特許文献1では、以下の方法によりこのような問題を解決している。即ち、まず集合体の内層・中間層領域と外層領域それぞれに着目し、これら領域に対応する等価フィッサイル係数をそれぞれ予め求めておく。次にLPFを目標の値とするため、内層・中間層領域の富化度を変化させていく際に、反応度の等価性が保たれるように外層領域の富化度を決定する。この外層領域の富化度決定の際、先に予め求めておいた内層・中間層領域と外層領域それぞれの等価フィッサイル係数が用いられる。以上のようにして、目標のLPFを満たしつつ、反応度の等価性を有す富化度を決定することが可能となった。

特許第3008129号公報

特開2009−14511公報

特開2010−261866公報

三菱重工株式会社発行、MHI-NES-1001、「PWR向けMOX燃料のプルトニウム富化度について」、平成8年2月

しかしながら、広いPu同位体組成の範囲を対象としたBWR向けMOX燃料において、上記の如き従来技術である非特許文献1と特許文献1の技術の組合わせで「基準設計に対して反応度とLPFの等価性を有す富化度配分を精度良く決定可能」となるわけではない。
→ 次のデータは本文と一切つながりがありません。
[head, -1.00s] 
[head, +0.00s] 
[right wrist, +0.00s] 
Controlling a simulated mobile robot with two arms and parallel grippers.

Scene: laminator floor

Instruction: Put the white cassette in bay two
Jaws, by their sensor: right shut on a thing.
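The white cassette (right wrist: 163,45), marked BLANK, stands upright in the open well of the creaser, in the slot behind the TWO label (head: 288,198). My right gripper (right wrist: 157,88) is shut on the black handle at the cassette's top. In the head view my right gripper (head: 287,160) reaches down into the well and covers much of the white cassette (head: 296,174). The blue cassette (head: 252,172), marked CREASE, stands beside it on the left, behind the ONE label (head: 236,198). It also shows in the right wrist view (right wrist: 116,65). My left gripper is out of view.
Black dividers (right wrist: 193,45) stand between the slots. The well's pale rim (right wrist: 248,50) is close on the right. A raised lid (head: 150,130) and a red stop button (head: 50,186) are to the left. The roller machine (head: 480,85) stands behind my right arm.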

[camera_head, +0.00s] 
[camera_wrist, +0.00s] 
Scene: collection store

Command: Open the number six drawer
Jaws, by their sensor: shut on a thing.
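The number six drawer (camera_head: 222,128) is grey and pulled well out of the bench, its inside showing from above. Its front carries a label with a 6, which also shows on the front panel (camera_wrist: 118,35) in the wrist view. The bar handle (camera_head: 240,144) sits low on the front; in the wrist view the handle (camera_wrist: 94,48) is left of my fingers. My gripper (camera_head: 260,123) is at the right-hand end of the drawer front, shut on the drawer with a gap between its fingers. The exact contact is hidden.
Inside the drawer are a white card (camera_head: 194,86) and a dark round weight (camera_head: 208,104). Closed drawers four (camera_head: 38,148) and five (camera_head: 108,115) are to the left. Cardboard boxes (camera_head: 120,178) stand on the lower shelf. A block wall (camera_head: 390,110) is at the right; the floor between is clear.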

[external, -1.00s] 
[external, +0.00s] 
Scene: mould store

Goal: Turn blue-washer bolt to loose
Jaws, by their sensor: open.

まず、前記式(1)中の等価フィッサイル係数Cは、Cm=dkm/dk49(またはCn=dkn/dk49)で求められ、dkm(またはdkn)は、求めたい等価係数の対象核種m(またはn)の存在重量を微小量変化させた時の単位変化重量あたりの無限増倍率kの変化量である(kの変化量自体は集合体計算コードで評価)。

一方、対象核種m(またはn)の存在重量を「どの程度」変化させるかについては任意性があり、求める等価フィッサイル係数の精度へ少なからず影響がある。これは、等価フィッサイル係数の線形性が成り立つと言う観点では、存在重量の変化量は、なるべく小さく設定するほうが好ましいが、変化量があまりにも微小量であるとkの変化量として有意な感度が得られないからである。これは、集合体計算コードにおいてkを評価する際に解く中性子輸送方程式の数値計算手続が、所謂反復計算手法に依っているためと考えられる。即ち、中性子輸送方程式の反復計算の過程において、事前に定められた中性子束分布に対する収束判定条件に基づき、有限回数で反復計算を打ち切るため、kの計算結果には、常に一定の反復計算打ち切りに伴う誤差が含まれているためである。逆に、kの変化量として有意な感度が得られるように、対象核種の存在重量をある程度大きめに変化させると、kに対する感度に非線形性が現れる。したがって現実的には、kに対する感度の非線形性を許容、すなわち等価フィッサイル法の精度悪化を許容しつつ、全体の誤差が最小となるように存在重量の変化幅を決定する必要がある。しかし、このような高度な技術的判断の方法として、定量的な手法は、非特許文献1をはじめ、これまで明らかにされていない。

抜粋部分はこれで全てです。